Force est de constater que le monde est en panne, précisément parce que Dieu a disparu de l’horizon des hommes, il en a même été évincé. Les hommes d’aujourd’hui ont plus que jamais besoin de témoins crédibles de la présence de Dieu dans le monde, « pas n’importe quel Dieu, mais le Dieu qui a parlé sur le Mont Sinaï, le Dieu dont on reconnaît le visage dans l’amour poussé jusqu’à l’extrême, en Jésus-Christ crucifié et ressuscité » (Benoît XVI).

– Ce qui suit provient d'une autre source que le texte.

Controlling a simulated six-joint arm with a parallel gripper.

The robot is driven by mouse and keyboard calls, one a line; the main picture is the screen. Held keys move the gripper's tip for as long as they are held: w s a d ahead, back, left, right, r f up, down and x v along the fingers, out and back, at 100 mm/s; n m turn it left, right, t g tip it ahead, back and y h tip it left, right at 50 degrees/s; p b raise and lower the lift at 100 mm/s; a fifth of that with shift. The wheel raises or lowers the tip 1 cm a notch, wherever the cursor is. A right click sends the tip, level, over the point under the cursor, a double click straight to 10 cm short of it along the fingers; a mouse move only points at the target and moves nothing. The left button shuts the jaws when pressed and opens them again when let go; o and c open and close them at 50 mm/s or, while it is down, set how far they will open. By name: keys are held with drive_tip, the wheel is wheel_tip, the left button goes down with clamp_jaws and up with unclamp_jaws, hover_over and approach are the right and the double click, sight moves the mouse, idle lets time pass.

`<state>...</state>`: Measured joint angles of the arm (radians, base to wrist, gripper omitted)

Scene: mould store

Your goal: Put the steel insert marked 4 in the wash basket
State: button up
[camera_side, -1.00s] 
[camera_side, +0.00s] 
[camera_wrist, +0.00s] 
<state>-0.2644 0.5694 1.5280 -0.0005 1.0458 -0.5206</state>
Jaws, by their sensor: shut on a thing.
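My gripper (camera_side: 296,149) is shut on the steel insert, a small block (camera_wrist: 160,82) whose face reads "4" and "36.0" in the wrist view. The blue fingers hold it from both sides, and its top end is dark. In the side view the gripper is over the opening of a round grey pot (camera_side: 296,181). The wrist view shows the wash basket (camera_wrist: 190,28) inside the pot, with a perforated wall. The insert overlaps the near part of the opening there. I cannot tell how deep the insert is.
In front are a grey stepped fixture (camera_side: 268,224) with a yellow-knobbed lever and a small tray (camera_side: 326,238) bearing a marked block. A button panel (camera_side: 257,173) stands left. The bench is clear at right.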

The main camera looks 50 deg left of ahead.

C’est cela le message de Noël qui garde toute sa pertinence et son actualité. A l’heure où le monde était épuisé, où le Peuple pouvait se sentir abandonné de Dieu, devenu si lointain et sourd à ses appels, l’Ange annonça aux bergers de Bethléem : « Aujourd’hui … vous est né un Sauveur qui est le Christ, le Seigneur » (Lc 2, 11) ! C’est le message de l’Eglise en ce Noël 2018 et il n’est pas éloigné de la dure réalité vécue par beaucoup : en assumant notre condition humaine en toutes choses, à l’exception du péché, en naissant pauvre parmi les pauvres, en prenant sur lui la souffrance et la mort qui nous affligent, Jésus « nous a donné de pouvoir devenir enfants de Dieu » (Jn 1, 12), il a changé les cœurs afin que nous puissions, avec lui, changer l’histoire et construire, non pas un monde meilleur, mais un monde nouveau. Redonnons à Dieu la première place, ouvrons nos cœurs à sa grâce et agissons pour que règnent autour de nous l’amour, la justice et la paix.
Saint et joyeux Noël à tous !
+ Mgr Marc Aillet, évêque de Bayonne, Lescar et Oloron.